Julie Poll is a wife, mom, published freelance food writer, beach lover, and CT native with a 100% Italian heritage. Professionally, she has over 25 years of marketing, product development and communications experience in Fortune 500 health care and financial services companies. Have you ever used Speck Alto Adige before?
No, but being raised in an all-Italian family, I am very familiar with this product as well as many other traditional Italian cold cuts. Would you recommend Speck to a friend?
Yes, definitely. It is the gold star of Italian cold cuts. What dish did you make using Speck and how did you come up with the idea?

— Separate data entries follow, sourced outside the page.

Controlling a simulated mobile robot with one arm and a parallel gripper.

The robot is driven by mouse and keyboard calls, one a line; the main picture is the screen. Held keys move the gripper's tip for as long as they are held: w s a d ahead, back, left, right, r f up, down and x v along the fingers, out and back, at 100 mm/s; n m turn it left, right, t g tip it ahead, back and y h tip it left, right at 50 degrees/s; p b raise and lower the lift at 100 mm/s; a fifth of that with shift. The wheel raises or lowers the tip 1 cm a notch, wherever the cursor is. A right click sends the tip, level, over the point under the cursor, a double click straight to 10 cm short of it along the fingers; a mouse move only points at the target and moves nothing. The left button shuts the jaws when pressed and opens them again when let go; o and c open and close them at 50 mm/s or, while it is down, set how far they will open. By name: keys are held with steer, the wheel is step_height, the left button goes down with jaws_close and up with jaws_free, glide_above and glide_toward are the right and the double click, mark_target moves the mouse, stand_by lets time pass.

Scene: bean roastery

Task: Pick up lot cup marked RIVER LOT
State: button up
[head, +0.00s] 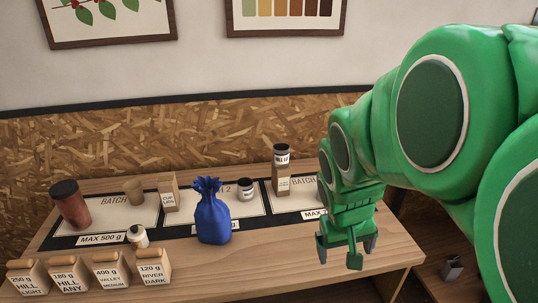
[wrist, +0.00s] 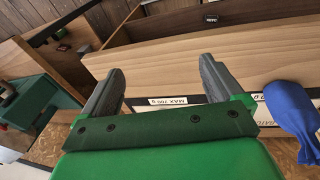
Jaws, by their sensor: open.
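Several small cups stand on the table, and I cannot read RIVER LOT on any of them. A white cup with a dark lid (head: 246,189) stands on the middle batch mat. Another white cup (head: 138,236) stands near the front left. A cup marked HILL (head: 282,154) sits on top of a tall brown box (head: 282,181) on the right mat. My gripper (head: 347,250) is open and empty, over the table's right front part, to the right of the cups. In the wrist view my gripper (wrist: 160,70) shows both fingers apart with nothing between them.
A red-brown jar (head: 70,204), a brown cup (head: 135,192) and a small bag (head: 169,193) are at left. Several wood-topped blocks (head: 154,272) line the front edge. A grey container (head: 452,267) is low at right.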

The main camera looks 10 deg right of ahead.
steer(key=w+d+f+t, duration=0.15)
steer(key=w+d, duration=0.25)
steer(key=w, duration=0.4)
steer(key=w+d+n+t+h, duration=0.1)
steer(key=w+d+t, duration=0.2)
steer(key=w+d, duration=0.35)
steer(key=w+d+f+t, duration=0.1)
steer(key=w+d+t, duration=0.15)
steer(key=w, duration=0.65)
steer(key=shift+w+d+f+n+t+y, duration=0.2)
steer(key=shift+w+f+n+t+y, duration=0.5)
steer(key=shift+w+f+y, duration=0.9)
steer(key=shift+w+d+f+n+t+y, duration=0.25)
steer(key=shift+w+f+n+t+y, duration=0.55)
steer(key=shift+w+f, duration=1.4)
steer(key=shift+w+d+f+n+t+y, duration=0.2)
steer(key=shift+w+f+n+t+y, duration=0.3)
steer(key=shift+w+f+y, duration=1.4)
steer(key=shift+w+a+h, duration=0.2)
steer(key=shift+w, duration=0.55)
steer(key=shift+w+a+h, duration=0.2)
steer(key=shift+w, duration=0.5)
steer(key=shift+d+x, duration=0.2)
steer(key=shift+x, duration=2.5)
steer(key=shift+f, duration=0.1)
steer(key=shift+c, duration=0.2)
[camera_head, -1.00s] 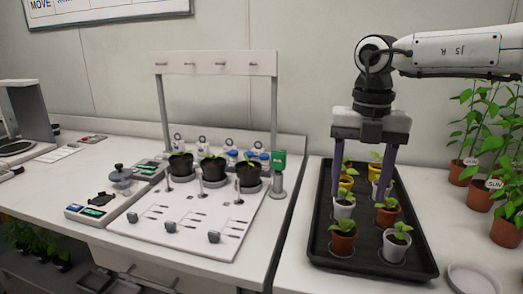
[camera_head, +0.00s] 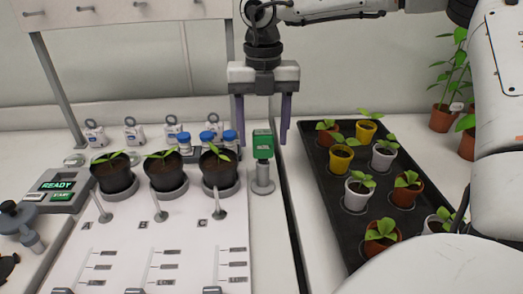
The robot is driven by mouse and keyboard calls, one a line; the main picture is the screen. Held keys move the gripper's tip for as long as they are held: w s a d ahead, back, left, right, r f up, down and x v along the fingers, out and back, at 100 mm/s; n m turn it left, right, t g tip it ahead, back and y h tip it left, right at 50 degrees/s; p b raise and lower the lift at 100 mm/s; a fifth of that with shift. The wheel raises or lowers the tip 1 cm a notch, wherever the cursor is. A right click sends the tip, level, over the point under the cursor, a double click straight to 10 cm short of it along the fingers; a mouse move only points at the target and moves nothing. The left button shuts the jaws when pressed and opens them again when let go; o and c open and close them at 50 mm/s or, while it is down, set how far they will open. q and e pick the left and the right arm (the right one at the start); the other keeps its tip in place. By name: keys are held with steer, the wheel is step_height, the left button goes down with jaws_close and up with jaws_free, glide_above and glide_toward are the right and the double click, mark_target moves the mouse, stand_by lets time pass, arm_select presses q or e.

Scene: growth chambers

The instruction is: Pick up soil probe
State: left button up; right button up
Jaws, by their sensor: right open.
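The soil probe, which I take to be the green-headed device (camera_head: 262,144), stands upright in a grey metal holder (camera_head: 263,180) at the right edge of the white board. My right gripper (camera_head: 262,138) points down with its two dark purple fingers apart and empty. In the picture its fingers hang on either side of the green head. I cannot tell whether they are level with it in depth, and no contact shows. My left gripper is not in view.
Three black pots with seedlings (camera_head: 165,174) stand left of the probe, with blue-capped vials (camera_head: 208,139) behind. A black tray (camera_head: 335,218) of potted seedlings lies to the right, past a dark gap between counters. A rack post (camera_head: 58,90) rises at left.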

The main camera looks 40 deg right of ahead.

I made baked chicken rollatini with roasted tomatoes, Speck Alto Adige, cheese and sage; and Pan roasted balsamic green beans with Speck Alto Adige and shallots. Is Speck something you would use in other dishes? Do you think it's a versatile ingredient, if so, why?
Yes, it adds a beautiful savory and lightly salty flavor to many dishes. What is your favorite thing about using Speck in your recipes? Does it have specific qualities that you enjoy?
It has intense taste so you don’t need a large amount to get the full flavor. Helpful hint: To cut it, use a very sharp, non-serrated knife or request it be sliced “paper thin” at the deli counter and laid out like shingles with little overlap.